Le livre du Seigneur

 

 

 

L’Évangile est le livre de la vie du Seigneur. Il est fait pour devenir le livre de notre vie.

Il n’est pas fait pour être compris, mais pour être abordé comme un seuil de mystère.

Il n’est pas fait pour être lu, mais pour être reçu en nous.

Chacune de ses paroles est esprit et vie. Agiles et libres, elles n’attendent que l’avidité de notre âme pour fuser en elle. Vivantes, elles sont elles-mêmes comme le levain initial qui attaquera notre pâte et la fera fermenter d’un mode de vie nouveau.

Les paroles des livres humains se comprennent et se soupèsent.

Les paroles de l’Évangile sont subies et supportées.

Nous assimilons les paroles des livres. Les paroles de l’Évangile nous pétrissent, nous modifient, nous assimilent pour ainsi dire à elles.

Les paroles de l’Évangile sont miraculeuses. Elles ne nous transforment pas parce que nous ne leur demandons pas de nous transformer. Mais, dans chaque phrase de Jésus, dans chacun de ses exemples demeure la vertu foudroyante qui guérissait, purifiait, ressuscitait. À la condition d’être, vis-à-vis de lui, comme le paralytique ou le centurion ; d’agir immédiatement en pleine obéissance.

L’Évangile de Jésus a des passages presque totalement mystérieux. Nous ne savons pas comment les passer dans notre vie.
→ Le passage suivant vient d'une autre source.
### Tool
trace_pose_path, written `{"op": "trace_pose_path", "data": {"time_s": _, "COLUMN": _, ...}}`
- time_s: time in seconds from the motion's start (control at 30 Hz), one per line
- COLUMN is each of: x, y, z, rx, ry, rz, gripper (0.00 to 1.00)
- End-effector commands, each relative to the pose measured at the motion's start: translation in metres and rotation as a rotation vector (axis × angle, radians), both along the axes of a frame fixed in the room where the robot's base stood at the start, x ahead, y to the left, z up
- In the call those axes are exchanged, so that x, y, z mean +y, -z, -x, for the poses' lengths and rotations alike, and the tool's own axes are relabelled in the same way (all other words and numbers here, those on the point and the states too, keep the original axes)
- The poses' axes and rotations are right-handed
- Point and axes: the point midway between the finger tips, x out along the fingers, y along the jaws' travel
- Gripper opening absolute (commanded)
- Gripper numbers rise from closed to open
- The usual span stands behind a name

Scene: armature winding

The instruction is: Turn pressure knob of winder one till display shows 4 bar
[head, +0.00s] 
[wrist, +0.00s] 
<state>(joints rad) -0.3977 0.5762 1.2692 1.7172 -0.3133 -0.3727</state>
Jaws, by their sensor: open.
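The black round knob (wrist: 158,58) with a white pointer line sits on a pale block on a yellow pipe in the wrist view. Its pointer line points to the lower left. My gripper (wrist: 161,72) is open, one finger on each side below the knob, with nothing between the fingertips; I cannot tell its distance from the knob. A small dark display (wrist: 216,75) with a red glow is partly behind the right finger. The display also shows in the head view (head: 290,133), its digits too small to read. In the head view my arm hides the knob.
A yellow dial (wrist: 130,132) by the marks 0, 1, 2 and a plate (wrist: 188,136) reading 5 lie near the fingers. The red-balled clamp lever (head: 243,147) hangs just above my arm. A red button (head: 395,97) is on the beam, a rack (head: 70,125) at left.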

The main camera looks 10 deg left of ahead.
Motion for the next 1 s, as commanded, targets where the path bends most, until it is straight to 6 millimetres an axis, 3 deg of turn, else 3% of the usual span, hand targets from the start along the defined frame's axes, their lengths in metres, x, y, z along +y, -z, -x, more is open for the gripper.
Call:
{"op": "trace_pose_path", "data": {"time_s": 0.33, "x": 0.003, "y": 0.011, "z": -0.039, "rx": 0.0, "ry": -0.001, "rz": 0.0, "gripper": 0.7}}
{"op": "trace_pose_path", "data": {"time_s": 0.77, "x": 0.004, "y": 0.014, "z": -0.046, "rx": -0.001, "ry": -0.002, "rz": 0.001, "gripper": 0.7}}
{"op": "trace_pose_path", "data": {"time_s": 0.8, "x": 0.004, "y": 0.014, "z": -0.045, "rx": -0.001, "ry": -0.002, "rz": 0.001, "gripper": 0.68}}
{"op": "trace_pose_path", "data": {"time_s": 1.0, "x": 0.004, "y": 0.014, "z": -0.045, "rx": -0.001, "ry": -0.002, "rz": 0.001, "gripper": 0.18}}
Mais il en est d’autres qui sont impitoyablement limpides.

C’est une fidélité candide à ce que nous comprenons qui nous conduira à comprendre ce qui reste mystérieux.

Si nous sommes appelés à simplifier ce qui nous semble compliqué, nous ne sommes, en revanche, jamais appelés à compliquer ce qui est simple.

Quand Jésus nous dit : « Ne réclame pas ce que tu as prêté » – ou « Oui, oui, non, non, tout le reste est du Malin », il ne nous est demandé que d’obéir... et ce ne sont pas les raisonnements qui nous y aideront.

Ce qui nous aidera, ce sera de porter, de « garder » en nous, au chaud de notre foi et de notre espérance, la parole à laquelle nous voulons obéir. Il s’établira entre elle et notre volonté comme un pacte de vie.

Quand nous tenons notre évangile dans nos mains, nous devrions penser qu’en lui habite le Verbe qui veut se faire chair en nous, s’emparer de nous, pour que son cœur, greffé sur le nôtre, son esprit branché sur notre esprit, nous recommencions sa vie dans un autre lieu, un autre temps, une autre société humaine.

Approfondir l’Évangile de cette façon-là, c’est renoncer à notre vie pour recevoir une destinée qui n’a pour toute forme que le Christ.

 

 

 

Madeleine DELBRÊL,

La joie de croire, Seuil, 1968.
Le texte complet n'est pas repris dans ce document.